La marcatura di Simon è a uomo, e donna, eppure Alcarras gioca a zona, che sia indicazione geografica tipicissima, denominazione antropologica controllata, sopra tutto, ambizione umana e retaggio umanista. La camera asseconda, meditabonda quando serve, frenetica alla bisogna, sempre pudica e mai morbosa: la fine è financo spettacolosa, non spettacolare. C’è misura, che è primariamente illuminazione: ogni cosa è illuminata, in Alcarras, senza sovraesposizione però, senza superfetazione dei cari vecchi tempi andati.
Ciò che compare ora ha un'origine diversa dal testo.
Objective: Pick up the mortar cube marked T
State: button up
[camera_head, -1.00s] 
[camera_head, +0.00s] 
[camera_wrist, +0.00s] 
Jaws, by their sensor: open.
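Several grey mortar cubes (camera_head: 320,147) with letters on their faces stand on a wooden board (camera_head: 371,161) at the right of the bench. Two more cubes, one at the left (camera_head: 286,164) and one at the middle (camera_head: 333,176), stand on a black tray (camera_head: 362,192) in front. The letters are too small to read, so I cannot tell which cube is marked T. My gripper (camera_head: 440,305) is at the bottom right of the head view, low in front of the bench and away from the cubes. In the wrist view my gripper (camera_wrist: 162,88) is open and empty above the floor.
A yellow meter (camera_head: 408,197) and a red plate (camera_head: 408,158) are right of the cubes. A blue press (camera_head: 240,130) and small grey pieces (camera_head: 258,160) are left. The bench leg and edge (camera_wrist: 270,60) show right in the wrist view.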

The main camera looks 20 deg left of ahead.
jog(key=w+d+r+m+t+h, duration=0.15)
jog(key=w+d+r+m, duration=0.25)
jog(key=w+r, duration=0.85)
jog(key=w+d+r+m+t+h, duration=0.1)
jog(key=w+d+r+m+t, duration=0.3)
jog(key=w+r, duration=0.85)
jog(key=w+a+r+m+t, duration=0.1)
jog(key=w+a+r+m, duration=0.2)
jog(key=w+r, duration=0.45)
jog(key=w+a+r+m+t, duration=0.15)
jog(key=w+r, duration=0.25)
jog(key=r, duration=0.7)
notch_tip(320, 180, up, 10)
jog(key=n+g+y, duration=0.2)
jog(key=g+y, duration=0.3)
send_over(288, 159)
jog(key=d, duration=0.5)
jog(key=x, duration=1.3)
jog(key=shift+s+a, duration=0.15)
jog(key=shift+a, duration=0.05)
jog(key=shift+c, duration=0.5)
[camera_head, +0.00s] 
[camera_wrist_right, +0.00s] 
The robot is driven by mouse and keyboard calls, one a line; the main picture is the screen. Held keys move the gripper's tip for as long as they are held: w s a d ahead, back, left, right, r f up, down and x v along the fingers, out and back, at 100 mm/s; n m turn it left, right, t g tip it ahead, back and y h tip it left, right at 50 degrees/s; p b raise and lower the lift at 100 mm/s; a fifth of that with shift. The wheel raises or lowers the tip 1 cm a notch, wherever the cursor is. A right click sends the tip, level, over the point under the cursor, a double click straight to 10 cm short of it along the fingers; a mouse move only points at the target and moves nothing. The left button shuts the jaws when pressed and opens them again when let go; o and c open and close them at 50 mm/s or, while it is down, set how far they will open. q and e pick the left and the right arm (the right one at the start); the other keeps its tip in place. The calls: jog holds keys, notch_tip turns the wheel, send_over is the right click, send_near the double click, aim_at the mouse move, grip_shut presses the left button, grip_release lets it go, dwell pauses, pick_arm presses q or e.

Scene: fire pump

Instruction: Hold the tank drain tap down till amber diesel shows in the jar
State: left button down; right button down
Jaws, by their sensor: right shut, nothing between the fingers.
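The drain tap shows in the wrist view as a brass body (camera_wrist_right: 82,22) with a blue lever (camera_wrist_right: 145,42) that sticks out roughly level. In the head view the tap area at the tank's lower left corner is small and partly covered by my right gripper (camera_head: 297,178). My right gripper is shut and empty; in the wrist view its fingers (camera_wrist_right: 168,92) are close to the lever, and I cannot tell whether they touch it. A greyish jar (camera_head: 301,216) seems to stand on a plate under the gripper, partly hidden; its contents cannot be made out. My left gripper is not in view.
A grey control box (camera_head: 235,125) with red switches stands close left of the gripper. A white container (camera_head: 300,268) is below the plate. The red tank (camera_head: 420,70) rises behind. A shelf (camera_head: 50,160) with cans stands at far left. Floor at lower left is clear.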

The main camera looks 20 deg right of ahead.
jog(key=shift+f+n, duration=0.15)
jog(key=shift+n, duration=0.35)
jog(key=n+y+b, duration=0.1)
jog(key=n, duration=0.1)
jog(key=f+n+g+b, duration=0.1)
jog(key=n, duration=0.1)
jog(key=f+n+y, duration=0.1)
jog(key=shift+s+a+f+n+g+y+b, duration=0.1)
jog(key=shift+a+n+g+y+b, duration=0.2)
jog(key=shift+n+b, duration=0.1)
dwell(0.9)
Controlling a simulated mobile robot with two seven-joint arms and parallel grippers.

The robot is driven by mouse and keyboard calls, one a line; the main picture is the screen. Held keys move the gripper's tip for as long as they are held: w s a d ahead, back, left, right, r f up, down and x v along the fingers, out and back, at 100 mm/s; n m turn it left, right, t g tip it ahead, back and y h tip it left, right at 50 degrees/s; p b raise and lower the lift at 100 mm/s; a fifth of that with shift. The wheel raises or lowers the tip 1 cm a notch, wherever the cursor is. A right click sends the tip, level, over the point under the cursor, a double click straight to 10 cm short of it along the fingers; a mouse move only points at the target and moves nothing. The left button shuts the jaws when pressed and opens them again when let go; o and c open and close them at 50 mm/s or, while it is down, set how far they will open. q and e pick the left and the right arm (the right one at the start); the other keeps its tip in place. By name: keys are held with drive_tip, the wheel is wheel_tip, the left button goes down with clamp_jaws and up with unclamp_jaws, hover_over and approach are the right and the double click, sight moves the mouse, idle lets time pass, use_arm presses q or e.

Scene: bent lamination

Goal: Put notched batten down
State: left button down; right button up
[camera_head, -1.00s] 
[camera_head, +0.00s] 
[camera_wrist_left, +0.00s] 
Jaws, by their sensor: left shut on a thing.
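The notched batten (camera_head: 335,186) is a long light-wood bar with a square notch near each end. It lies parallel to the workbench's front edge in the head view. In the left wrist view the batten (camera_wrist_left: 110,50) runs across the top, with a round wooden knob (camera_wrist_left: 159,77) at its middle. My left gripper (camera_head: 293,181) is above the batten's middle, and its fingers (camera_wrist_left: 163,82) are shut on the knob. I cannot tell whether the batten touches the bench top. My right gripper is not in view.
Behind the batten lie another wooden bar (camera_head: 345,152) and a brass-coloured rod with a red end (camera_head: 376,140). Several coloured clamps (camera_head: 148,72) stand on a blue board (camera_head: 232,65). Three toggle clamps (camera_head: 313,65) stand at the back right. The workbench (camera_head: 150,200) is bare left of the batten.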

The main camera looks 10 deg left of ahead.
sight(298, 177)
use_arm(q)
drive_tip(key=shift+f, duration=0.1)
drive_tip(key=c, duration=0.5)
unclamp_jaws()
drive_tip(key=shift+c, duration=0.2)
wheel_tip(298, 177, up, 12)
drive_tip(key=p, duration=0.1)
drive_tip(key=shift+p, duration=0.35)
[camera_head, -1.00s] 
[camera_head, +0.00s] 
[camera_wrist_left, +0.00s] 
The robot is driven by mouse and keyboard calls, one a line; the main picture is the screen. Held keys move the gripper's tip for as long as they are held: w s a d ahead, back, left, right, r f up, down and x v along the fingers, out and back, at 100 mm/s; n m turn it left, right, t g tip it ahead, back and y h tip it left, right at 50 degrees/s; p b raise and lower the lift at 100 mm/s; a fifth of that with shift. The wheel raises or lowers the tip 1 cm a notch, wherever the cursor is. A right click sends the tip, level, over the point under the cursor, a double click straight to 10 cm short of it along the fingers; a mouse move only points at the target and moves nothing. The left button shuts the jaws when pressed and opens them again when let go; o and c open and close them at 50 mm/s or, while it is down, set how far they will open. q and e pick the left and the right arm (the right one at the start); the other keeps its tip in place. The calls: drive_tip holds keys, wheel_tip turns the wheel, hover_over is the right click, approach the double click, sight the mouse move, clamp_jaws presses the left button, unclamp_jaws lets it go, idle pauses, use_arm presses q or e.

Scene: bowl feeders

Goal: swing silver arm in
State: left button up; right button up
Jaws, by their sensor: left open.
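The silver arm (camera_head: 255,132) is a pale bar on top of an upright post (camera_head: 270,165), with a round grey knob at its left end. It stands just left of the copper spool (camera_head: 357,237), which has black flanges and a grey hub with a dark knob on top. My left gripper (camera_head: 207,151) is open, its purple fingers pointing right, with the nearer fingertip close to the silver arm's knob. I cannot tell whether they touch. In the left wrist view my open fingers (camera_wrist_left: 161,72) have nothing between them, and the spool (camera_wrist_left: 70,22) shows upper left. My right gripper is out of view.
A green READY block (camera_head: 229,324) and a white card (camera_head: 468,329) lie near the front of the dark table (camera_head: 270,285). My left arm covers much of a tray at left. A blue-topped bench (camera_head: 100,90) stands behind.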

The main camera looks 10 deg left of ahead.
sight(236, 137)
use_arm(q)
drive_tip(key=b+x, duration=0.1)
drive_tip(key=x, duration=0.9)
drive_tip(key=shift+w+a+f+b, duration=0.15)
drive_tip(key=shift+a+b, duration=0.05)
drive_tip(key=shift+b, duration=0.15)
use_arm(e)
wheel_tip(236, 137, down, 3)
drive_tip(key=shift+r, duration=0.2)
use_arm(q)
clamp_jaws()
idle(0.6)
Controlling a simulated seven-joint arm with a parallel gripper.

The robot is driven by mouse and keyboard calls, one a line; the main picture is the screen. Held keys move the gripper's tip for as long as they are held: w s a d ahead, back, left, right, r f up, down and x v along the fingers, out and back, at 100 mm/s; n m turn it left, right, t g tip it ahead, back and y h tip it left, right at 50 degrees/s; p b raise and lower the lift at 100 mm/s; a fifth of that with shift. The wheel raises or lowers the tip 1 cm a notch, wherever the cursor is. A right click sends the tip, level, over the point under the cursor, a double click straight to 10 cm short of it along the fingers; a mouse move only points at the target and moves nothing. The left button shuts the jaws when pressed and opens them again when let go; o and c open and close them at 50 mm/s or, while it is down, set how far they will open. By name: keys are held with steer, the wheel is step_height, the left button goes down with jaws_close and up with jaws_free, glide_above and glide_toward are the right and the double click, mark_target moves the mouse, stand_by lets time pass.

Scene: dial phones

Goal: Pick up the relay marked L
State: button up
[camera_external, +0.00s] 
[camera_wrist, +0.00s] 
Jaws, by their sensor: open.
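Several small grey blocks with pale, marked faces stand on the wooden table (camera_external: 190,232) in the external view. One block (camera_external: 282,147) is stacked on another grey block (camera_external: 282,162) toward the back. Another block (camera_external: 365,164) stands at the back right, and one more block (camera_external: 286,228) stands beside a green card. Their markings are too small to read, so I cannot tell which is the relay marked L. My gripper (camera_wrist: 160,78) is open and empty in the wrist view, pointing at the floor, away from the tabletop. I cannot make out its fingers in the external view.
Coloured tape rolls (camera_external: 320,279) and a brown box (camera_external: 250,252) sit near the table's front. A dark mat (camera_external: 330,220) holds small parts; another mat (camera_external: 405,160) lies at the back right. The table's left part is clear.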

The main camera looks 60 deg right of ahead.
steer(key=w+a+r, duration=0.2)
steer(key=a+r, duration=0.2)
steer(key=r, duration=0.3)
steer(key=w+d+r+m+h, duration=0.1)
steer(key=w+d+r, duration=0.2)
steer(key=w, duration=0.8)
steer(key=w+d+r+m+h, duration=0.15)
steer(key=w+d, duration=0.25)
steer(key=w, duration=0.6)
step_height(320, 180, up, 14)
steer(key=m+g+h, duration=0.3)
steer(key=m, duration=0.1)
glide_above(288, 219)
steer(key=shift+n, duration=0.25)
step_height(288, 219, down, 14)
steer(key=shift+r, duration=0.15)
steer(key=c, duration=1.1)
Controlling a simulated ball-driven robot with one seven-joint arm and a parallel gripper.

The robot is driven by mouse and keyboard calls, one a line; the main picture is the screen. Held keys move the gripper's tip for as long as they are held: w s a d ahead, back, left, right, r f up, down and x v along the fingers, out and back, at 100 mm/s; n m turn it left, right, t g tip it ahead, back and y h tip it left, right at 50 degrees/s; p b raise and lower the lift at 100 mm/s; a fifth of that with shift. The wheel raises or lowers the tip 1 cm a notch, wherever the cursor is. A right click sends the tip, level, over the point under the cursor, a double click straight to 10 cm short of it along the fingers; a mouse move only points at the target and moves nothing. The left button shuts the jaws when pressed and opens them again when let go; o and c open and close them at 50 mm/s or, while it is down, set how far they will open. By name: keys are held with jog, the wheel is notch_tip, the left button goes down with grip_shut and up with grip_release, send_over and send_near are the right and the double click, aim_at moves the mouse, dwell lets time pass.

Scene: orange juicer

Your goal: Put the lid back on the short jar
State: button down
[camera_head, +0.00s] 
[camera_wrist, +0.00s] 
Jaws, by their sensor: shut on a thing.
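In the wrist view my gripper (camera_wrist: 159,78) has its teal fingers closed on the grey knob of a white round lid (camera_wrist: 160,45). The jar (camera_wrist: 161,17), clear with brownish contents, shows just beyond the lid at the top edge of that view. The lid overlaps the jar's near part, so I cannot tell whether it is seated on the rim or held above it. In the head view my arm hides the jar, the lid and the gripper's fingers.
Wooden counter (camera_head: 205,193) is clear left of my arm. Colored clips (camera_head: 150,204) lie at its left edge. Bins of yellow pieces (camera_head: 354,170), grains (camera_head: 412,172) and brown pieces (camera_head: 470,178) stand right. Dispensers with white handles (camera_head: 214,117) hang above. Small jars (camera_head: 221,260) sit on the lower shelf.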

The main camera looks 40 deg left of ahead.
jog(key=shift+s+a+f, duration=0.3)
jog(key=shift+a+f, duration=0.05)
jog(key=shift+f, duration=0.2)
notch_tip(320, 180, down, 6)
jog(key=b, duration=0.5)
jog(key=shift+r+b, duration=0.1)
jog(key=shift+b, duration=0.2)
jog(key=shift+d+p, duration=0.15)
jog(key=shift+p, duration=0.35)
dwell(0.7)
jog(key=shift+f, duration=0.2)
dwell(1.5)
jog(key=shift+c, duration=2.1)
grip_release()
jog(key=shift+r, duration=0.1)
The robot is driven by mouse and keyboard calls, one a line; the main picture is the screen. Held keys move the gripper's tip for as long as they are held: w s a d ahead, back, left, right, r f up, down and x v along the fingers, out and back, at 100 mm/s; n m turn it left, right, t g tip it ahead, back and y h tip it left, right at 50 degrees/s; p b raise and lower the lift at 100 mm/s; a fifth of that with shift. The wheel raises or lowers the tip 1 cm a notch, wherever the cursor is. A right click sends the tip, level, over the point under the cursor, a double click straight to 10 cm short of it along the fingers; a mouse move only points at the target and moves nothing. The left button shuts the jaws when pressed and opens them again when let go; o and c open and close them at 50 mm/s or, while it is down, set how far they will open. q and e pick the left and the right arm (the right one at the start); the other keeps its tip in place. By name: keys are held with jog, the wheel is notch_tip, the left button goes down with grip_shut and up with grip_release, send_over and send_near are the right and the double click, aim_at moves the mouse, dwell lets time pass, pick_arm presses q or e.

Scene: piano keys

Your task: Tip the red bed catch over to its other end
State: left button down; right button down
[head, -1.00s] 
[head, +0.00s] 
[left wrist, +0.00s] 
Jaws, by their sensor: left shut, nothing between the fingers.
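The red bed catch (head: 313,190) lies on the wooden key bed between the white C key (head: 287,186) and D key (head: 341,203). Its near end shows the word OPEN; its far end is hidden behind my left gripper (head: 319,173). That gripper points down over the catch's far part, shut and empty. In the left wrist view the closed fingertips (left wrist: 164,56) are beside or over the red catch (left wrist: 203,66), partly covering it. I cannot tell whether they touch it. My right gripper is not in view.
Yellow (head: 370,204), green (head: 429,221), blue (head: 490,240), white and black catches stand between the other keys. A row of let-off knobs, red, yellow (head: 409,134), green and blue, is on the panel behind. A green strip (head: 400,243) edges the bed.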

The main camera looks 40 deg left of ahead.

Viene da non crederci, che sia solo il secondo film di Carla Simón, tanto è maturo, maturo di pesca e di cuore, di occhio e cervello, ma dobbiamo meravigliosamente crederci, anche al contributo italiano, la Kino Produzioni di Giovanni Pompili.

Segreto prezioso, sa tenere la camera rasoterra, ad altezza di bambino e nondimeno guardare in faccia gli adulti e i loro problemi, senza sacrifici apprezzabili né squilibri sanzionabili: torna tutto, insomma, anche il nostro groppo in gola – perché, ve lo siete già scordati quello di Estate 1993? – per un presente che è già passato, sebbene non ancora trascorso. Abbiamo autori in cui ravvisare contiguità poetica, affinità stilistica, prossimità ideologica, per esempio la nostra Alice Rohrwacher, ma la terra di mezzo di Carla Simón non ha estensione fiabesca, non è vocata al non luogo e/o all’altrove, si accontenta di vivere qui e ora, si abbevera – e si bea anche laddove dolente – alla fonte della realtà.

Dunque, un titolo che è luogo, un genius che è loci, un tempo che ha derubricato l’unità di azione e l’unitarietà della parola a contingenza o, peggio, archivio. Eppure, Alcarras s’illumina d’immenso.